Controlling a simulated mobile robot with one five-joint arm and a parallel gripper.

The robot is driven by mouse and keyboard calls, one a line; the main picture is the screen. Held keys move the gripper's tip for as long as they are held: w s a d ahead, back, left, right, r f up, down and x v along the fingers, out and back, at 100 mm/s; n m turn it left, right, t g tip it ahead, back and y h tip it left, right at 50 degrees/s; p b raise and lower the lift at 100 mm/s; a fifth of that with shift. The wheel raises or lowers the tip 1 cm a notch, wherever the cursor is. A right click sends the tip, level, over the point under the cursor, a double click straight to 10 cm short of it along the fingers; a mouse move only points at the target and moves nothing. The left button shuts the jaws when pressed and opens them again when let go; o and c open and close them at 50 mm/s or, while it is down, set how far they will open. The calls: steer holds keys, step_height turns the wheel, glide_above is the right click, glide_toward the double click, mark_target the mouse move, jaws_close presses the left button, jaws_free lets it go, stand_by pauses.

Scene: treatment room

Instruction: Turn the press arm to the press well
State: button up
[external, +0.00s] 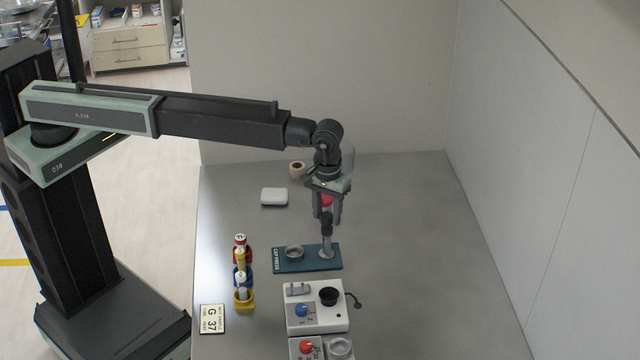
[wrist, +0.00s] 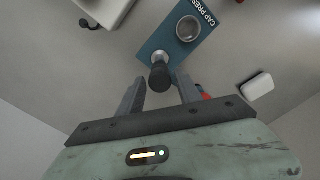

» **GIVEN TASK**
Copy the whole listing above word for word but do not carry over the pictures.

» **ANSWER**
Controlling a simulated mobile robot with one five-joint arm and a parallel gripper.

The robot is driven by mouse and keyboard calls, one a line; the main picture is the screen. Held keys move the gripper's tip for as long as they are held: w s a d ahead, back, left, right, r f up, down and x v along the fingers, out and back, at 100 mm/s; n m turn it left, right, t g tip it ahead, back and y h tip it left, right at 50 degrees/s; p b raise and lower the lift at 100 mm/s; a fifth of that with shift. The wheel raises or lowers the tip 1 cm a notch, wherever the cursor is. A right click sends the tip, level, over the point under the cursor, a double click straight to 10 cm short of it along the fingers; a mouse move only points at the target and moves nothing. The left button shuts the jaws when pressed and opens them again when let go; o and c open and close them at 50 mm/s or, while it is down, set how far they will open. The calls: steer holds keys, step_height turns the wheel, glide_above is the right click, glide_toward the double click, mark_target the mouse move, jaws_close presses the left button, jaws_free lets it go, stand_by pauses.

Scene: treatment room

Instruction: Turn the press arm to the press well
State: button up
[external, +0.00s] 
[wrist, +0.00s] 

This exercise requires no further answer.